Since President Mauricio Macri's election in late 2015, Argentina is once again gaining ground, following the 2001 economic crisis and a period dominated by a return to protectionism and creeping isolationism with respect to foreign investment. In a bid to deal with a particularly depressed macroeconomic climate and ward off a new currency crisis, the country successfully implemented difficult emergency measures: the peso was allowed to float, capital controls were lifted, talks were held with holdout bondholders to end the default. Implementing structural reforms is a longer-term process.

One of the keys to macroeconomic normalisation lies in Argentina's ability to quickly rein in inflation and modernise its financial sector. Inflation inertia has been a feature of many of the economic crises that the country has suffered, as stakeholders' preference for the dollar fuels strong resistance to any real exchange rate adjustments.

Inflation inertia also has structural roots, including rent-seeking behaviour facilitated by trade protectionism and weak enforcement by competition authorities, as well as difficulties in reining in wage costs in the face of trade unions' negotiating power.
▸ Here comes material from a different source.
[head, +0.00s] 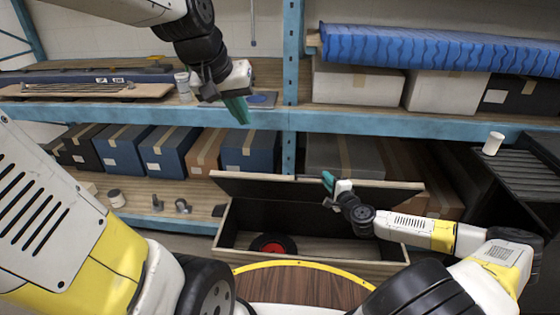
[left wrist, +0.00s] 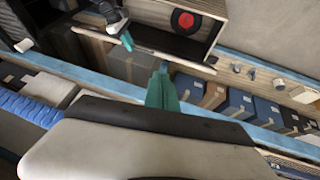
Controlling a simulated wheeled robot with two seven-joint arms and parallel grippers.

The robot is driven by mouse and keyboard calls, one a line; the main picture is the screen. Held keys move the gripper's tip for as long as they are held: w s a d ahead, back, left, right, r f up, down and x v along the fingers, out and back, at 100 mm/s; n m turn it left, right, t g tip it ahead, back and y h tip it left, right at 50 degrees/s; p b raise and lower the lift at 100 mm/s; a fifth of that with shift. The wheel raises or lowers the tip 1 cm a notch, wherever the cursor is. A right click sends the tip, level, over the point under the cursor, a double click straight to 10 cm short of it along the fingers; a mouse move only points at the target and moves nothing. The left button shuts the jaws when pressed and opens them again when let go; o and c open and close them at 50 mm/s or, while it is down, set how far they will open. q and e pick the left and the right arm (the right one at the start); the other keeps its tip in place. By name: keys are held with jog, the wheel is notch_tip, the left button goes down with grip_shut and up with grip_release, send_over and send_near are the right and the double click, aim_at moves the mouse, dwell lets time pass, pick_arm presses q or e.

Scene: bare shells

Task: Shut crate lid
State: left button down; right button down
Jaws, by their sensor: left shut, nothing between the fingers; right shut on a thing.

In a cyclical manner, the removal of distortions linked to public services subsidies is accompanied by a rise in inflation.

Currently, the Central Bank is faced with a dilemma – should it extend a restrictive monetary policy or, by adjusting the exchange rate in a bid to bolster poor price competitiveness, opt for a more gradual path to disinflation?

In the short term, the gradual opening up of trade that was initiated by the government is clearly the best way to instil greater discipline in price setting and the formation of expectations, thereby quickly erasing the loss in exchange rate competitiveness. The success of these normalisation efforts after a painful past would be promising for medium- and long-term growth, given Argentina's many strengths (raw materials, human capital and a productive agricultural sector, among others).